前作から30年後。あの小説の(まだ子どもだったふたりの)子どもたちが今回の主人公。2010年の現代を舞台に、10歳から11歳へと成長する二人の少年少女を描き、お話は2011年3・11に向かう。絵とりら。ふたりの交互の語りでお話は続く。
子どもだけれど、子どもだから、凄いスピードで成長している。体も心も急成長。だからそんな変わりゆく自分たちに戸惑う。絵は男の子だから少し鈍感だけど、りらは女の子だから変化に敏感だ。

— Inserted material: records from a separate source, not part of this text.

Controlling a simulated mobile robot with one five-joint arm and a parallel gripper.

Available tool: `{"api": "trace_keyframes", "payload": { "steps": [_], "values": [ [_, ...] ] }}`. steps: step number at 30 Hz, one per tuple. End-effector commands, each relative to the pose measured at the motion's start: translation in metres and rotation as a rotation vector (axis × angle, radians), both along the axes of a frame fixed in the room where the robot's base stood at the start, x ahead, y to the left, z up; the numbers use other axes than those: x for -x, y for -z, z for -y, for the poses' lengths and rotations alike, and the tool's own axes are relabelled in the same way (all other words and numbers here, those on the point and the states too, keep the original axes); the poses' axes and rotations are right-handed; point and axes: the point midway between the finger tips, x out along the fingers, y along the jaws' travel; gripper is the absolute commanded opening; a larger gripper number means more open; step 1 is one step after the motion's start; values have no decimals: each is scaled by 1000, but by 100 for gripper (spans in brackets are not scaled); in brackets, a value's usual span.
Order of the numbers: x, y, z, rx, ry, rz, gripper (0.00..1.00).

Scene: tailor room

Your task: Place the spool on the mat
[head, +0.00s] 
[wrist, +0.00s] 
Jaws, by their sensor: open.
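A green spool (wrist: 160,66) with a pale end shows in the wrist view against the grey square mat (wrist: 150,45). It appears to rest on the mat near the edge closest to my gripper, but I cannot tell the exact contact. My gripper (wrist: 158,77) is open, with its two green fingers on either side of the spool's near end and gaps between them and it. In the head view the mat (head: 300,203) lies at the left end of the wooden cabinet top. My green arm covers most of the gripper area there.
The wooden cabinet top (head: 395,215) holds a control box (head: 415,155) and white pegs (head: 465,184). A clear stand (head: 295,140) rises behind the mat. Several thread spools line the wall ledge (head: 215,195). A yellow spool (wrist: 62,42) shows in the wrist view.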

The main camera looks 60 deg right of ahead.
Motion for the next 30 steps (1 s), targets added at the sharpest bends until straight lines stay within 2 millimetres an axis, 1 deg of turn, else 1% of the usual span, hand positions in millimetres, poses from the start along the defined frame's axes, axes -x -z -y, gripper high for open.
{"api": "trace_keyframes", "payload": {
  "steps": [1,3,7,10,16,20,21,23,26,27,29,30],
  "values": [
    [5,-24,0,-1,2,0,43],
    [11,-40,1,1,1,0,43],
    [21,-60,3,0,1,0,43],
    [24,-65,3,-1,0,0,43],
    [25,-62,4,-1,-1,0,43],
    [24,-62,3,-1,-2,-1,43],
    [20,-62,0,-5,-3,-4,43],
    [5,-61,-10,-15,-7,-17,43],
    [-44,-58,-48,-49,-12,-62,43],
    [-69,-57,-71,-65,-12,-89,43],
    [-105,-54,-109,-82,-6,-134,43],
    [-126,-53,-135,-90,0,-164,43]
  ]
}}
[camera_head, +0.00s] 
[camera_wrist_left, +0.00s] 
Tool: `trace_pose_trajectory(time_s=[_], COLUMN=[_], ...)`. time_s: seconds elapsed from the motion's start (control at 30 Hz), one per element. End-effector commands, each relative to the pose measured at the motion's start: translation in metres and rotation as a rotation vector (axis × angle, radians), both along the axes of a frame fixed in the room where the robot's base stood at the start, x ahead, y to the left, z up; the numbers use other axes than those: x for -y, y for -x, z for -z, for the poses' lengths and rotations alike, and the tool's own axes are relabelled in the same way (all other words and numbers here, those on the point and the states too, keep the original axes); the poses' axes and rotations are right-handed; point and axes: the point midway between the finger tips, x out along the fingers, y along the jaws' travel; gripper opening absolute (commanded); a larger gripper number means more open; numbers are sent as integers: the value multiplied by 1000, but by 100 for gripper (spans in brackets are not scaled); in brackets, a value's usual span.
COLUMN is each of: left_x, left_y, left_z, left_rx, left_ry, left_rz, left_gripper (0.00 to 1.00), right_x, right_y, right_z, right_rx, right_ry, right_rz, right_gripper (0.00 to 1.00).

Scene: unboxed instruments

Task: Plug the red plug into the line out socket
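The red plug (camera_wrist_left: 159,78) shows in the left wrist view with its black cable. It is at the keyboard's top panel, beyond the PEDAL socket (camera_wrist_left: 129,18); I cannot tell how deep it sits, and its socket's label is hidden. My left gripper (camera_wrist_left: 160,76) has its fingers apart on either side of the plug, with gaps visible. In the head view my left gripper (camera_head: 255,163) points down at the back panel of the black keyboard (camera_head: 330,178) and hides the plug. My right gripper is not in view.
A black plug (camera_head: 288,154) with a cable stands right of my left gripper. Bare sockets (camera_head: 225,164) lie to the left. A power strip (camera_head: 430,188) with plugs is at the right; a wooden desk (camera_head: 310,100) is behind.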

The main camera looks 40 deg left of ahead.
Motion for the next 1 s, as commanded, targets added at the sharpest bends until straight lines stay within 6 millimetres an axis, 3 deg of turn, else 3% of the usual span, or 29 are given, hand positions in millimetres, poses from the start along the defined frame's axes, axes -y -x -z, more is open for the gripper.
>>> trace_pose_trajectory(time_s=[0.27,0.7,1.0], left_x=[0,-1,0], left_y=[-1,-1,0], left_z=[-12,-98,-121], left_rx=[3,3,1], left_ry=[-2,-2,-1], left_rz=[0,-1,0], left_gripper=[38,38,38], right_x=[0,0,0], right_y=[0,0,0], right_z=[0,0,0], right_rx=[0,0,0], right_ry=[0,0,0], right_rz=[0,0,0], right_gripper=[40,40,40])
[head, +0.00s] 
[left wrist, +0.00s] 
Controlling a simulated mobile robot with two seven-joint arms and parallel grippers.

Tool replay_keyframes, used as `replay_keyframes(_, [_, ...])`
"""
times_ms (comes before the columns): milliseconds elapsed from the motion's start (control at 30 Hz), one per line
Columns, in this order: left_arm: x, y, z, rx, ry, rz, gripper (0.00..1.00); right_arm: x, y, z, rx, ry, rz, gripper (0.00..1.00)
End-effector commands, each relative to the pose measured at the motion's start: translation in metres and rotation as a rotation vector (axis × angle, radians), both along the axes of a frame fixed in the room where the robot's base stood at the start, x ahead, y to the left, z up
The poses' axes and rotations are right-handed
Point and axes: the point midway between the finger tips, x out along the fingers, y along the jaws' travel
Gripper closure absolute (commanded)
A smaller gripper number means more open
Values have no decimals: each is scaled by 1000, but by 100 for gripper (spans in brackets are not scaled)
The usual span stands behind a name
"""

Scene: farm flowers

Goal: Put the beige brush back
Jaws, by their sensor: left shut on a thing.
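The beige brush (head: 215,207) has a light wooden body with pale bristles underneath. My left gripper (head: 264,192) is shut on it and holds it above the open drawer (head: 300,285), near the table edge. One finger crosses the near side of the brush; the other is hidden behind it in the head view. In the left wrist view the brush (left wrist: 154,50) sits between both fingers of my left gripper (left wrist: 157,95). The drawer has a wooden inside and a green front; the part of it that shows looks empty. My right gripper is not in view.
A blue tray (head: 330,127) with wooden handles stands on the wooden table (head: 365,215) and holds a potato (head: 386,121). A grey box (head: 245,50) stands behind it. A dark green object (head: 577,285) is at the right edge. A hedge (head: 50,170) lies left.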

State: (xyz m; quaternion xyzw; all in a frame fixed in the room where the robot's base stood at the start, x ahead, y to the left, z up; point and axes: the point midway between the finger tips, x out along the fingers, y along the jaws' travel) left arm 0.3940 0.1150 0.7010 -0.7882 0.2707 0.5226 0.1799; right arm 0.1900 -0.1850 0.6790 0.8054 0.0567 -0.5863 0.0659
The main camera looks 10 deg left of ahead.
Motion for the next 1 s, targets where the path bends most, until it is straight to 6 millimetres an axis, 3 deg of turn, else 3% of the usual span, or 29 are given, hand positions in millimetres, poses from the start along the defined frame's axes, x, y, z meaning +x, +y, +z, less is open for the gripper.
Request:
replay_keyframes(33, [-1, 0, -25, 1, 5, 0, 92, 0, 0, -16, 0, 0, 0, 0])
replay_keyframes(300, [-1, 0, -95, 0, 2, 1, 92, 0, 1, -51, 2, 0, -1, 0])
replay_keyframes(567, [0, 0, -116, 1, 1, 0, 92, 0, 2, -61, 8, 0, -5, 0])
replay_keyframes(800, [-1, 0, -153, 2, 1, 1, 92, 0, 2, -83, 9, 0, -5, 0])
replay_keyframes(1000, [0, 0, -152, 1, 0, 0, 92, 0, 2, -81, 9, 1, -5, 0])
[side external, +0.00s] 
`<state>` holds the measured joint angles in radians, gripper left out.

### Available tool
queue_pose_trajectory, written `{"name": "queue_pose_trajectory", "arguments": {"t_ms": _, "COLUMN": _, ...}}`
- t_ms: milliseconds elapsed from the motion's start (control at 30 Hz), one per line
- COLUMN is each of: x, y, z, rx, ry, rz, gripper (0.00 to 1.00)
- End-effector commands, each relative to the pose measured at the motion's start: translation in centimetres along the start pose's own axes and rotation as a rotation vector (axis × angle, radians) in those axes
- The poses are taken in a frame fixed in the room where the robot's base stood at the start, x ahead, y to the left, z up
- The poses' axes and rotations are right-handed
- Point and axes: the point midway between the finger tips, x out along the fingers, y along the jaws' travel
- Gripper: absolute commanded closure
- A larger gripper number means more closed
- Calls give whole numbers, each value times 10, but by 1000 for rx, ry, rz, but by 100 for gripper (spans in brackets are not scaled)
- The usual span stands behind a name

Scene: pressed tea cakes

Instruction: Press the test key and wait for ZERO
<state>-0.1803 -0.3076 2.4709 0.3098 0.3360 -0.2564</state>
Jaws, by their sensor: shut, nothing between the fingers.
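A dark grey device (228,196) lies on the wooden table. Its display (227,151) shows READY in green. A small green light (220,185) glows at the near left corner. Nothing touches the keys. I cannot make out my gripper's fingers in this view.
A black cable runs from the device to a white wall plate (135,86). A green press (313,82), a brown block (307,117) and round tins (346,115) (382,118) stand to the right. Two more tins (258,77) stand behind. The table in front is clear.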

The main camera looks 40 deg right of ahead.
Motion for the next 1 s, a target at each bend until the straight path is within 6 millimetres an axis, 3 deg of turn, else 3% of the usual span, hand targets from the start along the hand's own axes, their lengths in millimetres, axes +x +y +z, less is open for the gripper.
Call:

公園で泣いていた19歳のメイと友だちになる。メイは大学生だけど、りらより幼いところもある。大人って感じはしない。
日常のスケッチを通して気がつくと少しずつ大人になっていくふたり。4年生という微妙な年齢からスタートして翌年の春先に。
終盤になるクライマックス『ふたりの夜』で、ふたりは父や母とふたりの母校である欅野高校に行く。そこでやまもとさんたちや大ネズミのグリクレルと出会う。大切なものを探す。それまでとタッチが変わり、お話は核心に迫る。いきなり、東日本大震災、さらには10数年後、そしてふたりの孫であるさくらの話に。怒濤のように一気に終わる。1年間のふたりの話は前作を含む4世代の話へとつながる。3・11で日本は終わったと思ったりらは、その後の時間を生きる。
1年って大きい。2010年に小学4年という時間を生きたふたりのドラマを通して未来を見つける。